■ Set task: Below is a listing; reproduce each line of it exactly.

─── Given data ───

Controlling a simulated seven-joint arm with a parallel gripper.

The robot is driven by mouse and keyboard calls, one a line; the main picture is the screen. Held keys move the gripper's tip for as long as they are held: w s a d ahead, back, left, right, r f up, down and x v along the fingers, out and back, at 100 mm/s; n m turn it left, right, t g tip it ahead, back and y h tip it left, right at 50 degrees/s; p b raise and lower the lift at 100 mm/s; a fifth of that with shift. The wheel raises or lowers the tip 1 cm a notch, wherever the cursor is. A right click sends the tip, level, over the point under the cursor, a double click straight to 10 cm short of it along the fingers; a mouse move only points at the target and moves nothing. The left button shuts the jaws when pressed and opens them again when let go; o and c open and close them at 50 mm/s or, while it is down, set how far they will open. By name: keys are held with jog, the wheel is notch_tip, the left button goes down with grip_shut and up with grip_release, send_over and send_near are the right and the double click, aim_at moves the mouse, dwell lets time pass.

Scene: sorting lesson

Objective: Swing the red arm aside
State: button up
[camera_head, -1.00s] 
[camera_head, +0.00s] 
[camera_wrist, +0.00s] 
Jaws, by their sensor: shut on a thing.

───

■ Worked answer:
Controlling a simulated seven-joint arm with a parallel gripper.

The robot is driven by mouse and keyboard calls, one a line; the main picture is the screen. Held keys move the gripper's tip for as long as they are held: w s a d ahead, back, left, right, r f up, down and x v along the fingers, out and back, at 100 mm/s; n m turn it left, right, t g tip it ahead, back and y h tip it left, right at 50 degrees/s; p b raise and lower the lift at 100 mm/s; a fifth of that with shift. The wheel raises or lowers the tip 1 cm a notch, wherever the cursor is. A right click sends the tip, level, over the point under the cursor, a double click straight to 10 cm short of it along the fingers; a mouse move only points at the target and moves nothing. The left button shuts the jaws when pressed and opens them again when let go; o and c open and close them at 50 mm/s or, while it is down, set how far they will open. By name: keys are held with jog, the wheel is notch_tip, the left button goes down with grip_shut and up with grip_release, send_over and send_near are the right and the double click, aim_at moves the mouse, dwell lets time pass.

Scene: sorting lesson

Objective: Swing the red arm aside
State: button up
[camera_head, -1.00s] 
[camera_head, +0.00s] 
[camera_wrist, +0.00s] 
Jaws, by their sensor: shut on a thing.

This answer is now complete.